**Stated exercise**
Report the number of lines where the string "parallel" occurs, and write nothing else.

☆ ☆ ☆ ☆ ☆

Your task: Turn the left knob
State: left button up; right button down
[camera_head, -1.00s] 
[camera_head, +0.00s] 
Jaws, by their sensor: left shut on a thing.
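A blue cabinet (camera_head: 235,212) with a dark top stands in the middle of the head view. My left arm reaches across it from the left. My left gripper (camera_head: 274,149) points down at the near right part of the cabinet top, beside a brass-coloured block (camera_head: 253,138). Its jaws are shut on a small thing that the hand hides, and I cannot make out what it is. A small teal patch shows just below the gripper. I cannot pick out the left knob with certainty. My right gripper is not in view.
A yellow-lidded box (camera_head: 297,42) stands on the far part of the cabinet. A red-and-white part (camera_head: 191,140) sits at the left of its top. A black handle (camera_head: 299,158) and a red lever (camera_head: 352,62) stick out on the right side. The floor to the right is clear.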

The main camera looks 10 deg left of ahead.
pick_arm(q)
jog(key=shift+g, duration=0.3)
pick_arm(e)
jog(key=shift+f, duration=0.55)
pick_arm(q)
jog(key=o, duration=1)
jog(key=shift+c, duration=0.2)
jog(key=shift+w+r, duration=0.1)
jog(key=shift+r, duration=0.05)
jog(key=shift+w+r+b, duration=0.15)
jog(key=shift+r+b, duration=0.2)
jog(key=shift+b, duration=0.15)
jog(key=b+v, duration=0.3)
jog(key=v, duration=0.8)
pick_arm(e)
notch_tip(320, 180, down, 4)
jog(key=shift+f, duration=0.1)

☆ ☆ ☆ ☆ ☆

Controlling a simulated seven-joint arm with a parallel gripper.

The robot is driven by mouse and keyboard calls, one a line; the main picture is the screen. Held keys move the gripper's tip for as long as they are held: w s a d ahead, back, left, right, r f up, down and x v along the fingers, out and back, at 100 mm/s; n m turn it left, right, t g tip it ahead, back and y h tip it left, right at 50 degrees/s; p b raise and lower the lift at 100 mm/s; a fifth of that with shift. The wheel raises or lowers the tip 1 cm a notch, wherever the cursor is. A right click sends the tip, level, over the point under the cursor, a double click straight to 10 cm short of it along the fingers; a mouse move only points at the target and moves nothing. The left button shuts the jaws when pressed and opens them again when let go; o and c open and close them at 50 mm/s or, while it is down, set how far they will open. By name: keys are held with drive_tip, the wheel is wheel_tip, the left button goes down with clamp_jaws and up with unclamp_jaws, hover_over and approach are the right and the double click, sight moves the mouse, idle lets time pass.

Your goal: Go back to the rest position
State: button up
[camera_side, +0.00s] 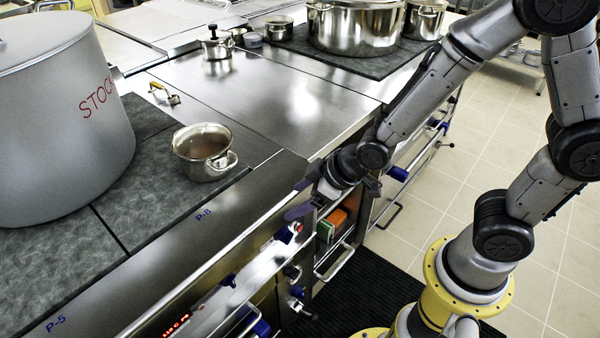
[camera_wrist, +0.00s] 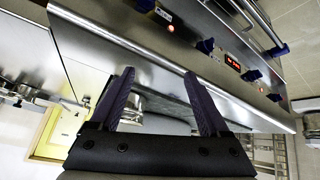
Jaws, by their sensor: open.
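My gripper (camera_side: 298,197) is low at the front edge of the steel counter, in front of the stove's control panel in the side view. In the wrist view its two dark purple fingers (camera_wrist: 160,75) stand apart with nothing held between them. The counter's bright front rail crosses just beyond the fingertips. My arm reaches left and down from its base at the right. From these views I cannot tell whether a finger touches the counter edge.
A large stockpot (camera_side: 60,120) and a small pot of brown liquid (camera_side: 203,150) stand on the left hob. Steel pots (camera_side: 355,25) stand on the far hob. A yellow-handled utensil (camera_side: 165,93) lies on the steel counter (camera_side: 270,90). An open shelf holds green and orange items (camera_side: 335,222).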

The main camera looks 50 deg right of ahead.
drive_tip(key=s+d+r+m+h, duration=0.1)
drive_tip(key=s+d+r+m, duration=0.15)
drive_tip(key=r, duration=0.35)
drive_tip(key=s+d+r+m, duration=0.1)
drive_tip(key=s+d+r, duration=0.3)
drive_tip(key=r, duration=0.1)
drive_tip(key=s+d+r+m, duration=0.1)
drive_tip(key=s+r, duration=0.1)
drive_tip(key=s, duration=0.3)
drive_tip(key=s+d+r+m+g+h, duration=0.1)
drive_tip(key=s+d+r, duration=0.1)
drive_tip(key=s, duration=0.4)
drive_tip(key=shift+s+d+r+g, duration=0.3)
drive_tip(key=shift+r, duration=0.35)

☆ ☆ ☆ ☆ ☆

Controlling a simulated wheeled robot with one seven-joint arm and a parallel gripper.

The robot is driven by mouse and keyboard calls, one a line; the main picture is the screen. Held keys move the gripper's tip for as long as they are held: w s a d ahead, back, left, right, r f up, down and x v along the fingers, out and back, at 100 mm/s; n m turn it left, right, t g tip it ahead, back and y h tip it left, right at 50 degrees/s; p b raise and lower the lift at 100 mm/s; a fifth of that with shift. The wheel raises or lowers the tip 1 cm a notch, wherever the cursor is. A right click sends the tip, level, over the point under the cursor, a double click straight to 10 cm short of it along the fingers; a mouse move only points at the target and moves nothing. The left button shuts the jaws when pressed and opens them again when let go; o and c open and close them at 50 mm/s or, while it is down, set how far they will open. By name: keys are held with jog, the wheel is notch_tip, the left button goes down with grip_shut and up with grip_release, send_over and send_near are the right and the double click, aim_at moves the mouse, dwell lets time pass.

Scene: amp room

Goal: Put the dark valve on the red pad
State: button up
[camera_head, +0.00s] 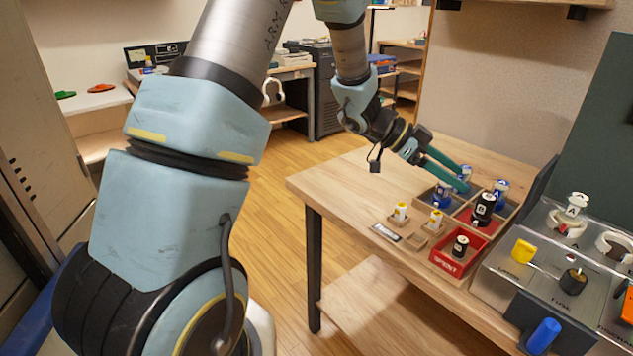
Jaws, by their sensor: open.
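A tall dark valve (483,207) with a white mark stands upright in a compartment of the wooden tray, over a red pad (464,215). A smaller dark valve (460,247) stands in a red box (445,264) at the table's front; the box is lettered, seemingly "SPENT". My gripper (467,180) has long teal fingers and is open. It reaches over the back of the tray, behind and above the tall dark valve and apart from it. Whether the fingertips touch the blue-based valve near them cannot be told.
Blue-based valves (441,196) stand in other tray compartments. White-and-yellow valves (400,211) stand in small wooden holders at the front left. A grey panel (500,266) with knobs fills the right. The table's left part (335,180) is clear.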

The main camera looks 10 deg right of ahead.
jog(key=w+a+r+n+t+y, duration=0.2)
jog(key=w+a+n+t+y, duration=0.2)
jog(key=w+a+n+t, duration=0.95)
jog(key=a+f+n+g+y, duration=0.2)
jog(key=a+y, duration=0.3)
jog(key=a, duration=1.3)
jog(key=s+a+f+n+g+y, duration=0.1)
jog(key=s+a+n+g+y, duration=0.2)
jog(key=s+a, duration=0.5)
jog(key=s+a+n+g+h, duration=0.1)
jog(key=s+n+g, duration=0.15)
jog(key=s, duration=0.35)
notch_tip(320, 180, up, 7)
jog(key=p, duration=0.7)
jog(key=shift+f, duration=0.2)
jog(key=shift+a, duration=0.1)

☆ ☆ ☆ ☆ ☆

**Solution**
2